Paul Goble
Vienna, July 13 – Few things generated as much anger among Soviet commentators and as much merriment among the West’s anti-anti-communists then the reference in the Congressional Captive Nation Week Resolution, the 61st anniversary of which will be marked this month, than the references to the captive nation of “Cossackia.”
But now, nearly two decades after most but not all of the nations listed in that resolution have achieved their independence, there are growing indications that at least some Cossacks within the borders of the Russian Federation are again thinking about separatism or at least demanding radical autonomy.
In a commentary on the Evrazia.org site today, Andrey Kovalenko says that President Dmitry Medvedev’s policies of “political modernization” threaten to provoke separatism almost everywhere as evidenced by the fact that “even the Cossacks consider it necessary to separate themselves” from Moscow (evrazia.org/article/1397).
The Cossacks, which have long been considered and most of whom consider themselves to be members of a military caste on the outposts of empire, are divided into 13 “hosts.” And while these have revived in the post-Soviet period, their different histories, loyalties to the Russian state, and geographic dispersal have limited calls for independence or even autonomy.
A Don Cossack Republic did exist between March 23 and May 4, 1918, and after its subordination to the White Armies in South Russia, Kovalenko notes, there was “one additional Cossack state, which existed on the map from May 1918 until the beginning of 1920 when the Bolsheviks established Soviet power in the region.”
The Evrazia.org commentator says that some Cossacks whether one finds this funny or not are thinking about restoring such a Don Cossack Republic now. “In Novocherkassk,” he says, “in semi-underground conditions a constitution of the newly minted republic is being drafted, and corresponding documents are being prepared for dispatch to the United Nations.”
According to the movement’s ideologist, Aleksandr Yudin, “there exists a definite order of actions which must be taken in order to form everything by law. In the near term,” he continues, “we will define the borders of the state, prepare a legal basis, and seek [diplomatic] recognition at the United Nations.”
The current Cossack push for autonomy or even independence began in October 2008 when 360 representatives of the Cossack districts took part in an “All-National Congress of the Cossack People,” Kovalenko suggests. That meeting called for “preparing a draft Constitution of the Don Cossack Republic” and promised equality for Cossacks and non-Cossacks in it.
After that, the Evrazia.org commentator says, Cossacks filled the blogosphere with calls for the formation of “an independent Don State free from the influence of Moscow.” And some bloggers even called on Cossacks to form “armed partisan detachments to carry out the struggle for independence.”

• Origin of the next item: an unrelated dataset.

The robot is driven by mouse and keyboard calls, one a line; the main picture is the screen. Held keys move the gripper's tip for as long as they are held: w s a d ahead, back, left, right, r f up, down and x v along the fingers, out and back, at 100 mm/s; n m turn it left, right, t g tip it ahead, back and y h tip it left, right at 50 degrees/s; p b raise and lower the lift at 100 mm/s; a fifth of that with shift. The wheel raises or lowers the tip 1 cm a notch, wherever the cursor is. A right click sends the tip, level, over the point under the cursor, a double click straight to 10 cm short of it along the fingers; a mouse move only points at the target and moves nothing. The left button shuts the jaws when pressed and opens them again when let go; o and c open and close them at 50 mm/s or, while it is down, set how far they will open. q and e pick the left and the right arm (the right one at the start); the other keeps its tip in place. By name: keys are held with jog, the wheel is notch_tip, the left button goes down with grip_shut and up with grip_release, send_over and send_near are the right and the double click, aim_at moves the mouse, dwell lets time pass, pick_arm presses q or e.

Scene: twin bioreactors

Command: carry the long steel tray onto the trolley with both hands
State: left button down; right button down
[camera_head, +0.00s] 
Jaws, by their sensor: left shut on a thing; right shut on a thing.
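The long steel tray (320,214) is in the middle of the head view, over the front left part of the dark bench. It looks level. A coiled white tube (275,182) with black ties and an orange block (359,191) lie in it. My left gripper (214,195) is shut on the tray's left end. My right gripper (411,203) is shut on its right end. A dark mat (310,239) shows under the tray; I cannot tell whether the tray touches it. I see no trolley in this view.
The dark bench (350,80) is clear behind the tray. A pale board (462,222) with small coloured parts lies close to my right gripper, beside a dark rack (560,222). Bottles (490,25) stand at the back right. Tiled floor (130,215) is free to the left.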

This campaign had quieted down in recent months, Kovalenko continues, but on July 3rd of this year, 1143 Cossacks from the Don, Kuban and Terek hosts assembled in Armavir to recreate the Great Caucasus Cossack Line of South Russia and called for broad Cossack autonomy not only there but elsewhere in Russia where Cossacks live.
“We must provide an example to all the Slavs of Russia,” Yudin told the meeting, of how “to organize and become masters of our own land and our lives. We have had taken from us the possibility of living in farms and stanitsas, and we like ‘criminals’ in settlements with limited rights.”
And Nikolay Zadorozhny, the chairman of the elders’ council of the Don Republic, added in a speech to the gathering that “the land, achieved by the blood of our ancestors and left to us must be recovered and then handed over to our children so that they will be able to live on it in a worthy manner.”
In contrast to the earlier meeting, the leaders and delegates did not call for independence but rather said that the structures they seek must be “built in the framework of the existing legislation and Constitution of the Russian Federation.” But Kovalenko argued that this appears to be more a tactical than a strategic change.
Kovalenko placed the blame of “the awakening national self-consciousness of the Don Cossacks” on the policies of Medvedev and “sponsors” of separatism in the United States. And he concluded that what is happening with the Cossacks should serve as a warning to all those Russians calling for “a second perestroika.”